Both the line containing "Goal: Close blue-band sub" and the line containing "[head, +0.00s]" belong in the copy, as do all lines between them, copied exactly; pictures do not.

Stored data:
★ ★ ★ ★
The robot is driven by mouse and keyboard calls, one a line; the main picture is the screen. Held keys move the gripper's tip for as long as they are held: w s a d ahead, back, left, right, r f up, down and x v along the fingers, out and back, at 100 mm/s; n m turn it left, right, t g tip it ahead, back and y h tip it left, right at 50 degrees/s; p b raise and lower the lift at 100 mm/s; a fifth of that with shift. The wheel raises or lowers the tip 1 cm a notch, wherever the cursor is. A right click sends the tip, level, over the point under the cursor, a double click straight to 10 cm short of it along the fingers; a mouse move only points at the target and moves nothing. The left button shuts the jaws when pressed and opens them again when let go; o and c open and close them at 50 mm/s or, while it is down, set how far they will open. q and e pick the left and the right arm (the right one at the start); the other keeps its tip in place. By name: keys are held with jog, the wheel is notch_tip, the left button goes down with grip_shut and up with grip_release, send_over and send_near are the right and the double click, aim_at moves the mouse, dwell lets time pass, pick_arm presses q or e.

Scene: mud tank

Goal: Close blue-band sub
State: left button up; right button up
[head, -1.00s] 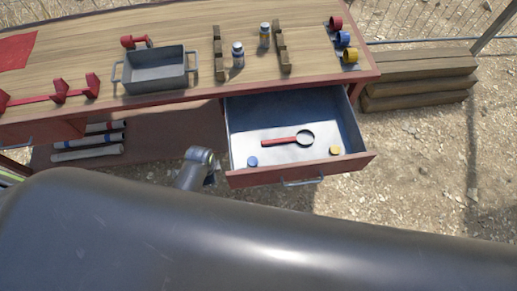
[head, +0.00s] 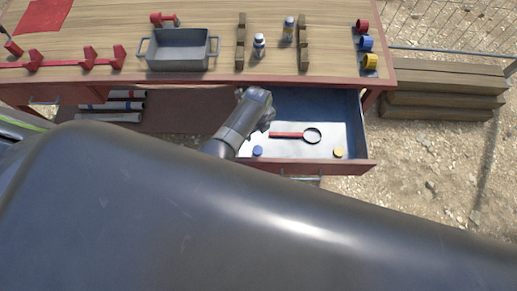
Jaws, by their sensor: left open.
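Two small bottle-like items stand upright between notched wooden rails on the bench. The nearer one (head: 259,46) is whitish with a bluish band and looks like the blue-band sub. The farther one (head: 289,29) has a yellowish band. A blue disc (head: 257,151) and a yellow disc (head: 338,153) lie in the open drawer (head: 366,168), at its front left and front right. My left gripper (head: 258,97) is over the drawer's left back part, by the bench's front edge, apart from the discs. It is open and appears empty; its fingers are hard to make out. My right gripper does not show.
A red-handled magnifying glass (head: 296,135) lies in the drawer. On the bench (head: 205,20) are a grey handled tray (head: 180,65), notched rails (head: 303,45), red holders (head: 88,58) and coloured rings (head: 368,43). Wooden beams (head: 445,75) are stacked at right.

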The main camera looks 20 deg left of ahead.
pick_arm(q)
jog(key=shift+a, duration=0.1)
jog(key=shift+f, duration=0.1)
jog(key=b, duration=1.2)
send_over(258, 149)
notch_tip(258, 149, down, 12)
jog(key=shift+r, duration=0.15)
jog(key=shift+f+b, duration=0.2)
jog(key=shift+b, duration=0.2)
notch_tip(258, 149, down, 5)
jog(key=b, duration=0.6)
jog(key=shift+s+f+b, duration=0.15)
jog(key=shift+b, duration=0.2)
★ ★ ★ ★
Output below:
Goal: Close blue-band sub
State: left button up; right button up
[head, -1.00s] 
[head, +0.00s] 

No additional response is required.